## INSTRUCTION
Leaving out the pictures, transcribe all of the records faithfully.

++++ EXERCISE INPUT ++++

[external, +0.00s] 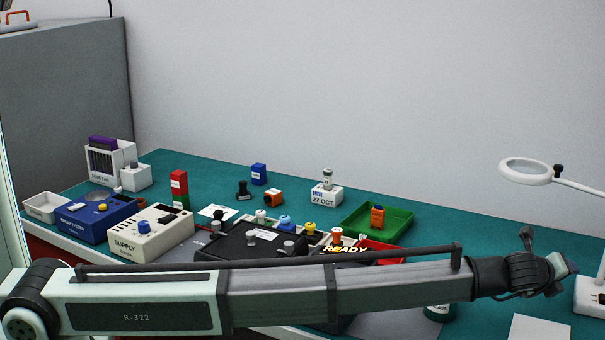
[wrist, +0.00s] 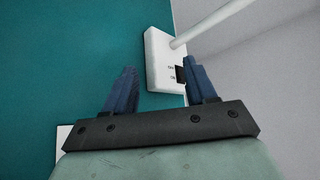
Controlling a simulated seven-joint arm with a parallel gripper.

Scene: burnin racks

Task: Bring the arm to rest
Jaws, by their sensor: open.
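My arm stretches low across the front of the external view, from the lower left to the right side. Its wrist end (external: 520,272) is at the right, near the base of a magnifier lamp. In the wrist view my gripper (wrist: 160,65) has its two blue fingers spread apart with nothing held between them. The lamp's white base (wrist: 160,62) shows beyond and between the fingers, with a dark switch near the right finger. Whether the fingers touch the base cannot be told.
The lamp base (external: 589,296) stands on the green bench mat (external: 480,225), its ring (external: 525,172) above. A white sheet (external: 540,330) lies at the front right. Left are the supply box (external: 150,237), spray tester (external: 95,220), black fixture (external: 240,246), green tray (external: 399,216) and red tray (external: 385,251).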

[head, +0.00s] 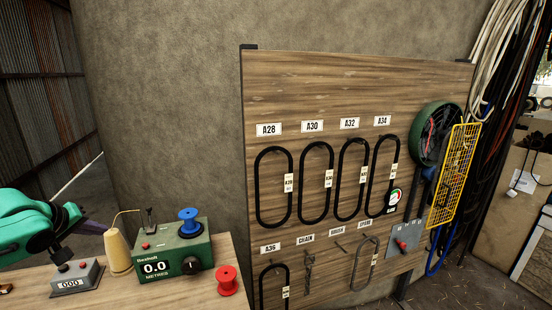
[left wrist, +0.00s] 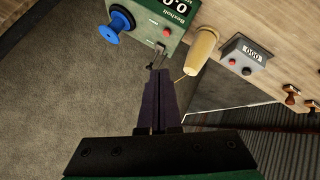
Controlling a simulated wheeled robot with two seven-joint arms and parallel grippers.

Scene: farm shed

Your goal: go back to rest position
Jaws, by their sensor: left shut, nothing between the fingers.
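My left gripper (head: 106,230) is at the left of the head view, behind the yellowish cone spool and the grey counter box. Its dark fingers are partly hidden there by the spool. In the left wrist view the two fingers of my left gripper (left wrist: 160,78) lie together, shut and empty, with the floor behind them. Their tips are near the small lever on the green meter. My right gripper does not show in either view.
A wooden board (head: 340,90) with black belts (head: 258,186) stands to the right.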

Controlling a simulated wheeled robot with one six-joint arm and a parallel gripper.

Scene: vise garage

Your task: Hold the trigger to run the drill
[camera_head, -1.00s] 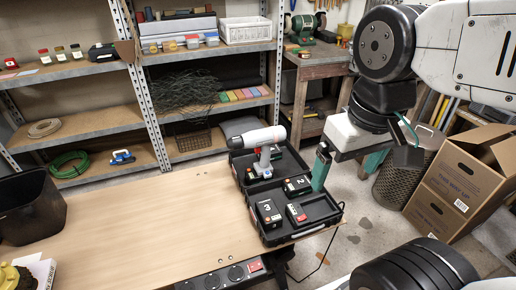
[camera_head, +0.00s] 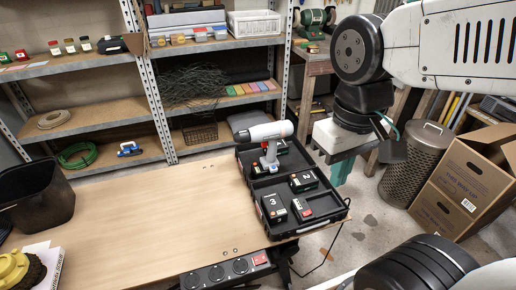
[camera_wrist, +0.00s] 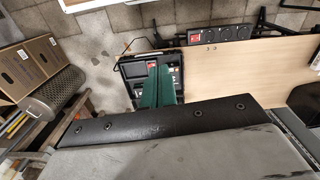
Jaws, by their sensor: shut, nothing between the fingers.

++++

## RESULT
[external, +0.00s] 
[wrist, +0.00s] 
Controlling a simulated seven-joint arm with a parallel gripper.

Scene: burnin racks

Task: Bring the arm to rest
Jaws, by their sensor: open.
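My arm stretches low across the front of the external view, from the lower left to the right side. Its wrist end (external: 520,272) is at the right, near the base of a magnifier lamp. In the wrist view my gripper (wrist: 160,65) has its two blue fingers spread apart with nothing held between them. The lamp's white base (wrist: 160,62) shows beyond and between the fingers, with a dark switch near the right finger. Whether the fingers touch the base cannot be told.
The lamp base (external: 589,296) stands on the green bench mat (external: 480,225), its ring (external: 525,172) above. A white sheet (external: 540,330) lies at the front right. Left are the supply box (external: 150,237), spray tester (external: 95,220), black fixture (external: 240,246), green tray (external: 399,216) and red tray (external: 385,251).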

[head, +0.00s] 
[left wrist, +0.00s] 
Controlling a simulated wheeled robot with two seven-joint arms and parallel grippers.

Scene: farm shed

Your goal: go back to rest position
Jaws, by their sensor: left shut, nothing between the fingers.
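My left gripper (head: 106,230) is at the left of the head view, behind the yellowish cone spool and the grey counter box. Its dark fingers are partly hidden there by the spool. In the left wrist view the two fingers of my left gripper (left wrist: 160,78) lie together, shut and empty, with the floor behind them. Their tips are near the small lever on the green meter. My right gripper does not show in either view.
A wooden board (head: 340,90) with black belts (head: 258,186) stands to the right.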

Controlling a simulated wheeled robot with one six-joint arm and a parallel gripper.

Scene: vise garage

Your task: Hold the trigger to run the drill
[camera_head, -1.00s] 
[camera_head, +0.00s] 
[camera_wrist, +0.00s] 
Jaws, by their sensor: shut, nothing between the fingers.

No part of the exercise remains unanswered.